To be successful, a fiction magazine often needs to strike a balance between established authors and new blood.  Experienced writers can generally be counted on to provide work of professional quality, while fledging storytellers may keep the magazine from seeming stale and predictable. 

Such a strategy can be seen in the latest issue of Fantastic.  Two famous names, one well known to readers of science fiction and the other familiar to almost anybody with a television set, appear on the cover.  No doubt this will increase the sales of the magazine on the newsstand.  Once the purchase is made, the reader might find the offerings from unknown authors more interesting.

Leading off the issue is Randall Garrett, whose fiction can be found in a large number of publications under a variety of names.  Hardly an issue of Astounding — excuse me, I mean Analog — goes by, it seems, without at least one of his stories within its pages.  As with many prolific writers, the quality of his work is variable.

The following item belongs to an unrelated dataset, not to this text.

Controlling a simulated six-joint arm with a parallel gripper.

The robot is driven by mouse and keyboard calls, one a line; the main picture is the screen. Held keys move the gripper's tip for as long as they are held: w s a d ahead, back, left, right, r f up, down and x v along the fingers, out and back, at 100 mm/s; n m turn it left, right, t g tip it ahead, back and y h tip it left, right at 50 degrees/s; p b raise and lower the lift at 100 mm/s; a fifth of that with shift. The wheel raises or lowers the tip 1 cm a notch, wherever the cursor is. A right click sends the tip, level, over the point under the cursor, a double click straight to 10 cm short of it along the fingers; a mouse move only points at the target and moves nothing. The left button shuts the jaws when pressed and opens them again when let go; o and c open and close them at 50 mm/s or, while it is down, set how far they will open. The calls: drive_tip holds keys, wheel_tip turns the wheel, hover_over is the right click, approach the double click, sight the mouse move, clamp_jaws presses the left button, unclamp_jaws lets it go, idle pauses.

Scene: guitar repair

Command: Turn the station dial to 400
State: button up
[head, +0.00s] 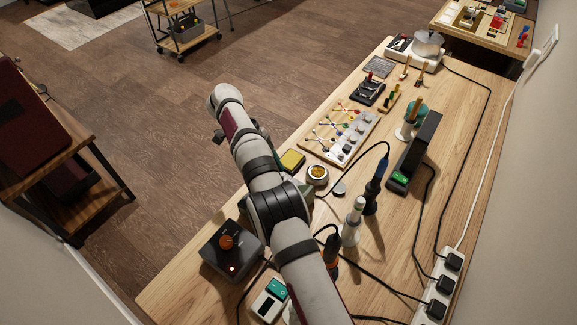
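A dark box (245,256) with an orange knob (227,242) on top stands near the left edge of the bench, lower left of my arm. A small orange light glows on its face. Its dial markings are too small to read. My arm rises from the bottom of the view and reaches over the bench's left edge, well apart from the knob. My gripper (257,133) shows only as a dark part behind the arm, so its fingers are hidden.
A white and green switch box (270,298) stands right of the dark box. Soldering tools in holders (353,220), cables and a small pot (317,173) lie right of my arm. A board with coloured leads (340,137) is farther back. A power strip (437,287) is at right.

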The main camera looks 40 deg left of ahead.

Most likely inspired by Lloyd Birmingham’s silly cover illustration, Hepcats of Venus brings us Garrett in his comic mode.  The title is misleading, as the scene of aliens in a hip coffeehouse playing instruments made up of parts of their bodies is only a small portion of the story.

It seems that Earth has been monitored for thousands of years by a Galactic Observer and his assistant.  When we first meet these characters, they take the form of a stereotypical British Lord and Lady.  Later they transform themselves into equally clichéd beatniks.  Without going into detail, the plot involves shapeshifting aliens sneaking to Earth in order to expose the world’s leaders to a substance which will render them hypnotized slaves.  It’s inoffensive, but not particularly intriguing or amusing.  Two stars.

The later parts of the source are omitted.